§ **Brief**
Lift every line from the entries that includes the word "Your".

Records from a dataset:
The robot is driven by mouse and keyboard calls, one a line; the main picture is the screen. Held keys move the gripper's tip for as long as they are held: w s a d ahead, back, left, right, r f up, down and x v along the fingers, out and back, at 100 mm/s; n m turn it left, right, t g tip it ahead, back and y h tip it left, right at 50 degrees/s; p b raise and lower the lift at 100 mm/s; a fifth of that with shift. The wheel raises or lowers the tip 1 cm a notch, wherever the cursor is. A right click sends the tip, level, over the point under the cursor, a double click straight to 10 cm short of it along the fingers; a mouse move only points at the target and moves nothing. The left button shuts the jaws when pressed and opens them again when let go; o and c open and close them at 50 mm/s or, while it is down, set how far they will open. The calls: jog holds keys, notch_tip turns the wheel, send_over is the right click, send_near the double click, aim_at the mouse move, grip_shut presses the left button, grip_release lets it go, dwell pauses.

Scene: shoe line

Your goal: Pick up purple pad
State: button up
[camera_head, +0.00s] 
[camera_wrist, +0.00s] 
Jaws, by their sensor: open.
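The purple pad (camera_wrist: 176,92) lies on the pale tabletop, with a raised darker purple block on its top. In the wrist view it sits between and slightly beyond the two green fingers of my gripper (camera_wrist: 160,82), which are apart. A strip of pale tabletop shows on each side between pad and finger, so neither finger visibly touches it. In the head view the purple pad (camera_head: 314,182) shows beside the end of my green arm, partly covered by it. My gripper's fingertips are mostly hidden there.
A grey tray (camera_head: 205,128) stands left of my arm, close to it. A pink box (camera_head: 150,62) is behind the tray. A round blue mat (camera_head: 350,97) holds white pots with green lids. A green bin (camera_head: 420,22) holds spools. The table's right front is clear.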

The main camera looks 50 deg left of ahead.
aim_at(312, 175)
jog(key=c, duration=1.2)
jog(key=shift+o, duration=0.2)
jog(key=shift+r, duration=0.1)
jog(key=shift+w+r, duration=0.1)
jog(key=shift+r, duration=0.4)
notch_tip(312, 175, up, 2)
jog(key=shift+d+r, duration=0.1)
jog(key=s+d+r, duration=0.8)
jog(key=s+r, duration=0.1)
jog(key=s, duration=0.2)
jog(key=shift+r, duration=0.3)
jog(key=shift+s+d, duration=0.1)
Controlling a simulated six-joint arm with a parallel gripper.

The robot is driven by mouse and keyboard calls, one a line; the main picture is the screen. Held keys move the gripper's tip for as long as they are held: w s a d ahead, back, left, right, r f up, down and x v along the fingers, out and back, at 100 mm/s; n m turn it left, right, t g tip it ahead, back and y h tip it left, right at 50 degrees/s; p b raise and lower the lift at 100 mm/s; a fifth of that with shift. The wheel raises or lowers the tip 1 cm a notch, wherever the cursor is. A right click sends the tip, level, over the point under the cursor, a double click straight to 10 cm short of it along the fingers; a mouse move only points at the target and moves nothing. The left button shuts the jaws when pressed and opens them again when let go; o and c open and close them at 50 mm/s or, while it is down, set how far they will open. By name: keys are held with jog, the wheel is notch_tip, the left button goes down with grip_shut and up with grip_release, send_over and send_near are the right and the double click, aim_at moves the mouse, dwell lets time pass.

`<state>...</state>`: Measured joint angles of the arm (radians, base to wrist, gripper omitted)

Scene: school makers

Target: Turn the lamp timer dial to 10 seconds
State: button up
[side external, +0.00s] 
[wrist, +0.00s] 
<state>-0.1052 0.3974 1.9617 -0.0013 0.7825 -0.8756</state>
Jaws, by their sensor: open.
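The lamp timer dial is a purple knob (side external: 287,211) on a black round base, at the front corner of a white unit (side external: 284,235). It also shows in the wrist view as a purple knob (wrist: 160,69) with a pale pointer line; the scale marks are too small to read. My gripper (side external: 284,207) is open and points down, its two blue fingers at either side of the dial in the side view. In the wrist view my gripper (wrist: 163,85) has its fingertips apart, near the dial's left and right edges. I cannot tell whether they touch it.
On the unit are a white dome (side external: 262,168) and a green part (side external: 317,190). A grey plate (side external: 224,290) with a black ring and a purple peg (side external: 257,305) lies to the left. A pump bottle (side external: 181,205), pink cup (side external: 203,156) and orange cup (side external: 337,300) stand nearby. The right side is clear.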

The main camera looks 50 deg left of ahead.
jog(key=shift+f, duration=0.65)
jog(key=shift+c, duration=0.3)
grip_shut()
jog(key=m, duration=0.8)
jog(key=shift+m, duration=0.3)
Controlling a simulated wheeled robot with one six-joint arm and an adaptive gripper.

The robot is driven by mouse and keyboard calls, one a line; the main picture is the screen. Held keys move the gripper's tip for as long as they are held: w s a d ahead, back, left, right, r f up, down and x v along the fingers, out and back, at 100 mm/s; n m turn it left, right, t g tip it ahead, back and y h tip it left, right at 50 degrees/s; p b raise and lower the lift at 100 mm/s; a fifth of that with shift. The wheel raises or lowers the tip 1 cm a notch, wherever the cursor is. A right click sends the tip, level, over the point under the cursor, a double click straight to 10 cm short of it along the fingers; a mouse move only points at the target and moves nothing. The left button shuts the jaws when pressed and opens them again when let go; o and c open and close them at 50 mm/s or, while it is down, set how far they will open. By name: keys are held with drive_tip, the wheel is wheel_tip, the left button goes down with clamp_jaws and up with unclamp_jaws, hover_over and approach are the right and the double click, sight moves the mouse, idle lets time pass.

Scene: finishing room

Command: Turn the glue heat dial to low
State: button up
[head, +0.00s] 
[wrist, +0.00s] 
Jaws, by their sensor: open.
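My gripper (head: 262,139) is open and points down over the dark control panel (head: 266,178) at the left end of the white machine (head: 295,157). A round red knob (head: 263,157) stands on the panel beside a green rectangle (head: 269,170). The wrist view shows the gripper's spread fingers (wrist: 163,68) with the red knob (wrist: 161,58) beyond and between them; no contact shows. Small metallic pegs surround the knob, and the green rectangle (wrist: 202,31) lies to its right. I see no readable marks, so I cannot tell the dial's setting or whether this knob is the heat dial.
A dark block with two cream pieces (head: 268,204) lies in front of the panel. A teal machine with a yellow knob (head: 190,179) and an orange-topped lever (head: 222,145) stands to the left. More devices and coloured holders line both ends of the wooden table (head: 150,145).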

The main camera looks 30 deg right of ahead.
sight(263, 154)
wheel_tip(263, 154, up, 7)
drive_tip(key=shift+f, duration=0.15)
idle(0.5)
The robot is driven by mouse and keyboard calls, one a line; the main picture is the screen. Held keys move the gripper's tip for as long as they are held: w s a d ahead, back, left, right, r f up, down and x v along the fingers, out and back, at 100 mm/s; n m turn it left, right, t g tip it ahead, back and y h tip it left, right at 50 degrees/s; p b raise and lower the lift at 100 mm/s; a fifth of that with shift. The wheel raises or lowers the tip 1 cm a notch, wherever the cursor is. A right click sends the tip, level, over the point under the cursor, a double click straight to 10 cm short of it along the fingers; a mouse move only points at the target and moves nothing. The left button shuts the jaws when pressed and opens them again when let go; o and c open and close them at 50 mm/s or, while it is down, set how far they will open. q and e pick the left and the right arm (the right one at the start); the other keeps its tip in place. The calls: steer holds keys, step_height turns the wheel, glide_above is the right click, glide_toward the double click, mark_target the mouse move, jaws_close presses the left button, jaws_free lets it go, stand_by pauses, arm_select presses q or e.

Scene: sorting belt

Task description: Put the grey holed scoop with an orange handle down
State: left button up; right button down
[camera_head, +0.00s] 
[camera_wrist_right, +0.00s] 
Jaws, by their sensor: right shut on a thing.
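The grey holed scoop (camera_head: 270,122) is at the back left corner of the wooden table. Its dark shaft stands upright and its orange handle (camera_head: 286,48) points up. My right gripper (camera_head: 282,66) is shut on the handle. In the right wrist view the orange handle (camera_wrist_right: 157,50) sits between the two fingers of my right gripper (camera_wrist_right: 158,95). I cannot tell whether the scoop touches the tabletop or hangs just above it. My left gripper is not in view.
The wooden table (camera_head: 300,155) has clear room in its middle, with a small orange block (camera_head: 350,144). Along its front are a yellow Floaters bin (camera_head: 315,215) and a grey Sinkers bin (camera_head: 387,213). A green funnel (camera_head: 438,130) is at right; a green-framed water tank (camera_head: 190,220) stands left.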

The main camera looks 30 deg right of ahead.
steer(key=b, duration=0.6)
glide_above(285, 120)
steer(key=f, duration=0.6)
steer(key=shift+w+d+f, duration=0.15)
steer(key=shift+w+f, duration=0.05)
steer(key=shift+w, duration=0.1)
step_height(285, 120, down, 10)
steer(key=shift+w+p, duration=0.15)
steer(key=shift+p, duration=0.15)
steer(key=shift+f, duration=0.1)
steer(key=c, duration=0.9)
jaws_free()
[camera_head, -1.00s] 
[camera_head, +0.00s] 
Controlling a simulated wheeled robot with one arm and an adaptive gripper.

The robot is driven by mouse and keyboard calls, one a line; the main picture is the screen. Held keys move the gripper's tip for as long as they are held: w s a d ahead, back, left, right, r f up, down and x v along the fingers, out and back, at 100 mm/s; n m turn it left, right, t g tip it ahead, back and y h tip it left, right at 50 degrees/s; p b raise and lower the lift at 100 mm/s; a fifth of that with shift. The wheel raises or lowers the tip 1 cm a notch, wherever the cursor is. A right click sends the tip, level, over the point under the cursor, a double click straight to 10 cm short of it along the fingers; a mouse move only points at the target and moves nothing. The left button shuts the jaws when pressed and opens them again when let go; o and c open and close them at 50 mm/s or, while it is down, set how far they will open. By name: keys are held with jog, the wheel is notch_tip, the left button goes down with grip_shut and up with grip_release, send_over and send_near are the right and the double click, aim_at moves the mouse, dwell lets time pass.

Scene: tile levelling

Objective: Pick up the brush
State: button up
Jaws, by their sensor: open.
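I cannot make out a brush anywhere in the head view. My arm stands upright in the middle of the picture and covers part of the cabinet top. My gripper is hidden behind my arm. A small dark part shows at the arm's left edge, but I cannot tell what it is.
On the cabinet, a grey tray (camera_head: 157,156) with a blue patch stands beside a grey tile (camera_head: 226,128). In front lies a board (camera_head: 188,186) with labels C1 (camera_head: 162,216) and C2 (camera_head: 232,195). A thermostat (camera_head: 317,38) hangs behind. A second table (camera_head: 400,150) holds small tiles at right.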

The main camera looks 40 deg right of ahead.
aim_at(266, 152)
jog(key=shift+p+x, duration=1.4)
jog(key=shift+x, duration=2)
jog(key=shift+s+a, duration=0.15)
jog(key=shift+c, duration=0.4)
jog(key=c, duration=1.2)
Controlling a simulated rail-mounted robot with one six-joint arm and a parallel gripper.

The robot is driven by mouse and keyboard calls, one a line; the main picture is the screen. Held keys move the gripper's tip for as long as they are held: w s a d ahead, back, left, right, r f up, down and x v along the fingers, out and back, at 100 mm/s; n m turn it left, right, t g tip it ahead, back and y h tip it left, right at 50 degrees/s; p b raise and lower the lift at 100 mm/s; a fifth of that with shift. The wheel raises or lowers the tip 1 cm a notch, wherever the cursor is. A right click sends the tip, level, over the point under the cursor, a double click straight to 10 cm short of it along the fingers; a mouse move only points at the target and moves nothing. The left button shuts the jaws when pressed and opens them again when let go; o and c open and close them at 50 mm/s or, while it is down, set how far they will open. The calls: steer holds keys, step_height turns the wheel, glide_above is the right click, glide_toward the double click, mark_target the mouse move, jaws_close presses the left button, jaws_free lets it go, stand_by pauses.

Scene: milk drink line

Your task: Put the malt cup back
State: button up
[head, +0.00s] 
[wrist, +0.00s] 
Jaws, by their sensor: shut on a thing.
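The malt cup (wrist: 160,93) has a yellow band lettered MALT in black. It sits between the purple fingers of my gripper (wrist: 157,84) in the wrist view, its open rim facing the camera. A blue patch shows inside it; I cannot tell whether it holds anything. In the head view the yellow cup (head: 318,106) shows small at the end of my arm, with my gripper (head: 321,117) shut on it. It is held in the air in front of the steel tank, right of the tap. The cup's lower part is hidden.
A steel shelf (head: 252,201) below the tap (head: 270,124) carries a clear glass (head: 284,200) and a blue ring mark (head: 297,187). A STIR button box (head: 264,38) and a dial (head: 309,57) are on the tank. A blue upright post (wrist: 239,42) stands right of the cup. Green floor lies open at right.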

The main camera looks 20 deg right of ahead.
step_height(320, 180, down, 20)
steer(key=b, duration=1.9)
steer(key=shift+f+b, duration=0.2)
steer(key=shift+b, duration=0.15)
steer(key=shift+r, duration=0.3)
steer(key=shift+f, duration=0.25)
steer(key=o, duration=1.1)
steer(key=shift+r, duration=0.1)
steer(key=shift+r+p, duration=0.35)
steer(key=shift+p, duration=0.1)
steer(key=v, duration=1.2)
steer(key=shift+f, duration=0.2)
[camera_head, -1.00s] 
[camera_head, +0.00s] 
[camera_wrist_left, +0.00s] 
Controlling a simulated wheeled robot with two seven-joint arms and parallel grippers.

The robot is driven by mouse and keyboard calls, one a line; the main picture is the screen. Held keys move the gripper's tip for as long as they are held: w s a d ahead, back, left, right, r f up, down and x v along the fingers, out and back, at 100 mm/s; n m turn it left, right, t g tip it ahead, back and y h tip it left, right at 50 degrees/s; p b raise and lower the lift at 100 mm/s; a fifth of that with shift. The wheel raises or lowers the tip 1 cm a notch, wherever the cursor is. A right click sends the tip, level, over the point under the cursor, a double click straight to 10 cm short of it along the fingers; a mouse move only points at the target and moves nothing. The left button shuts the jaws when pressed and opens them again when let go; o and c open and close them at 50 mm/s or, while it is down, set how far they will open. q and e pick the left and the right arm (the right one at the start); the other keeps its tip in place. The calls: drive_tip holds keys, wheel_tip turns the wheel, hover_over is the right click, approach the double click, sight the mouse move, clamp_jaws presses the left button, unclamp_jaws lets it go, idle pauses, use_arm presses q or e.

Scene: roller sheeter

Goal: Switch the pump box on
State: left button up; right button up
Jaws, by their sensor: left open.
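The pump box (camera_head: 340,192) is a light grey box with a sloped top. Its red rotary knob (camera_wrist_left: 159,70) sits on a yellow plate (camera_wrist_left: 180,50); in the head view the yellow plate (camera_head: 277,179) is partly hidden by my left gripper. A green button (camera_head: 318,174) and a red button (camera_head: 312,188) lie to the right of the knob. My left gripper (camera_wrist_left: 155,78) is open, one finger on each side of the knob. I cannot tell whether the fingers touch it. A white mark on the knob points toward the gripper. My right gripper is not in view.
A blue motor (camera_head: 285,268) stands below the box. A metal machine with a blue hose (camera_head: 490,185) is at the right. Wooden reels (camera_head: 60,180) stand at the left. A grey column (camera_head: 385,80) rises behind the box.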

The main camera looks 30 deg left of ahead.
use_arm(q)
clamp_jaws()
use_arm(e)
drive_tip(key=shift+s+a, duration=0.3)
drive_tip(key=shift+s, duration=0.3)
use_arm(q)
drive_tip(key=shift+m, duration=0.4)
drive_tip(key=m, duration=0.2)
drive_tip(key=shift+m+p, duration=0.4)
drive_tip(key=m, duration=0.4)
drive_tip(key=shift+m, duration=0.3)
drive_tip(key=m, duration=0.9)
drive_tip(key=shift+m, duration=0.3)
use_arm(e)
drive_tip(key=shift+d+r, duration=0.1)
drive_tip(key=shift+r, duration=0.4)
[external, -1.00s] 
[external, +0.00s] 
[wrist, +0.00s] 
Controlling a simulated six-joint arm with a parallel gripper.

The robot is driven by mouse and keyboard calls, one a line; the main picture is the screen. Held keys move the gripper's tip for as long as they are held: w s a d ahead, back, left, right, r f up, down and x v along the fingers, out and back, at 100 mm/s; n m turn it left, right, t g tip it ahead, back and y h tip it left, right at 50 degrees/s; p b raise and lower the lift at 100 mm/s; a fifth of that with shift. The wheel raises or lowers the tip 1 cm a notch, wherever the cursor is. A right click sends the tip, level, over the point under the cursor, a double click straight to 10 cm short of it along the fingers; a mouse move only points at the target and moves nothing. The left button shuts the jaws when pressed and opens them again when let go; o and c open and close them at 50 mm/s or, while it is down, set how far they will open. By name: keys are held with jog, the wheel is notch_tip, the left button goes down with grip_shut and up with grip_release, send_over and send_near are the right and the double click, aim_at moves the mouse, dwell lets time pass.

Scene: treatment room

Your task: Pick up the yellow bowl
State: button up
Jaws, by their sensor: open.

§ **Written answer**
Your goal: Pick up purple pad
Your task: Put the malt cup back
Your task: Pick up the yellow bowl

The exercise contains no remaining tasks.